Alwaleed Visiting Research Fellow, December 2020 - March 2021
Citizenship, mass-denationalization, and statelessness in mighty States: The cases of the Rohingya and India’s NRC
In the citizenship literature, mass-denationalization is understudied. Most studies tend to focus on such questions as whether a State can at all denationalize a citizen or what should be the principles guiding denationalization. What if a post-colonial mighty State denationalize a large group of people? Mass-denationalization takes place on grounds of extreme nationalism based on faiths or any particular ideology, and with the help of authoritarian laws although it indeed is an offence against international law.
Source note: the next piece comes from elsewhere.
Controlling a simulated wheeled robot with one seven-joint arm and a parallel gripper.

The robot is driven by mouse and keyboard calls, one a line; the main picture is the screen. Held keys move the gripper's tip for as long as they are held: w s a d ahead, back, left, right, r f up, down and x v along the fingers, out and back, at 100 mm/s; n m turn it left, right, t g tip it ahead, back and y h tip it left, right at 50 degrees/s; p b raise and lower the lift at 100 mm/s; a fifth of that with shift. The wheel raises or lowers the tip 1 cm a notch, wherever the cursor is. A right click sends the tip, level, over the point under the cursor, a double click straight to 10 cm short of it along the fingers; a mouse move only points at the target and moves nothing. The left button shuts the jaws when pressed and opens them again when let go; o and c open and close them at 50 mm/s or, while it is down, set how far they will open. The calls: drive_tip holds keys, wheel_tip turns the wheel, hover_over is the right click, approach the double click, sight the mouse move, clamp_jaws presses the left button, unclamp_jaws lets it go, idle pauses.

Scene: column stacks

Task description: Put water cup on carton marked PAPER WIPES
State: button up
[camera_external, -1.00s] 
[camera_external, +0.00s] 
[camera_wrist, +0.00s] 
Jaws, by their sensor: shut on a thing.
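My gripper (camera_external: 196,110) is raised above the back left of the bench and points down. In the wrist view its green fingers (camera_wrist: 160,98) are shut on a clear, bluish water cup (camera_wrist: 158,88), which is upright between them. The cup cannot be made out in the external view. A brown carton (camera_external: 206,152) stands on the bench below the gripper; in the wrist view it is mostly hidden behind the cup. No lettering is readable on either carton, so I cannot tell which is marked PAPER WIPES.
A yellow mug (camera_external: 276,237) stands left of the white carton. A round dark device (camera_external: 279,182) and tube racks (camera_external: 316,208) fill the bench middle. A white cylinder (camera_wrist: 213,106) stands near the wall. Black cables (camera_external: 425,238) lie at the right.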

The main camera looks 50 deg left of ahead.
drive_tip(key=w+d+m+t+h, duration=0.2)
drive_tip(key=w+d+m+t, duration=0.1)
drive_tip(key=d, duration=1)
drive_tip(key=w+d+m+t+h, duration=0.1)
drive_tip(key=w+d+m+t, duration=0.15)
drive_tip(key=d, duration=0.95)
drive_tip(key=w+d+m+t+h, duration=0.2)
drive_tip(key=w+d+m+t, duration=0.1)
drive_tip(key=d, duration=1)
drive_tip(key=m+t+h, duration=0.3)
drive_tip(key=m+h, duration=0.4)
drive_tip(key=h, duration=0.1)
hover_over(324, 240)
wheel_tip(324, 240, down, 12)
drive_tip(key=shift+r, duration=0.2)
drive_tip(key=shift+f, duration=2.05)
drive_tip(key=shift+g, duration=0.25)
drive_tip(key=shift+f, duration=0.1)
The proposed research seeks to investigate two cases of mass-denationalization, one in the making and the other completed, in two modern nation states—India and Myanmar.
India started classifying a huge number of its nationals as non-citizens since 2015, finalizing the National Register of Citizens (NRC) in 2019 acknowledging only those who have ‘documentary proof” of being Indians before midnight on 24 March 1971 (a day before Bangladesh’s independence). As a result, a total of 1.9 million people belonging mostly to the Muslim community have become stateless. On the other hand, by using a law, Myanmar has denationalized an ethnic Muslim minority group, the Rohingya, in the Rakhine state. Over a million of Rohingya have now taken refuge in neighbouring Bangladesh where they continue to live as unrecognized refugees. The proposed research will investigate how the two mighty States construct the institute of citizenship and their sovereign authority to exclude large groups from citizenry, and what are the international law implications of mass-denationalizations.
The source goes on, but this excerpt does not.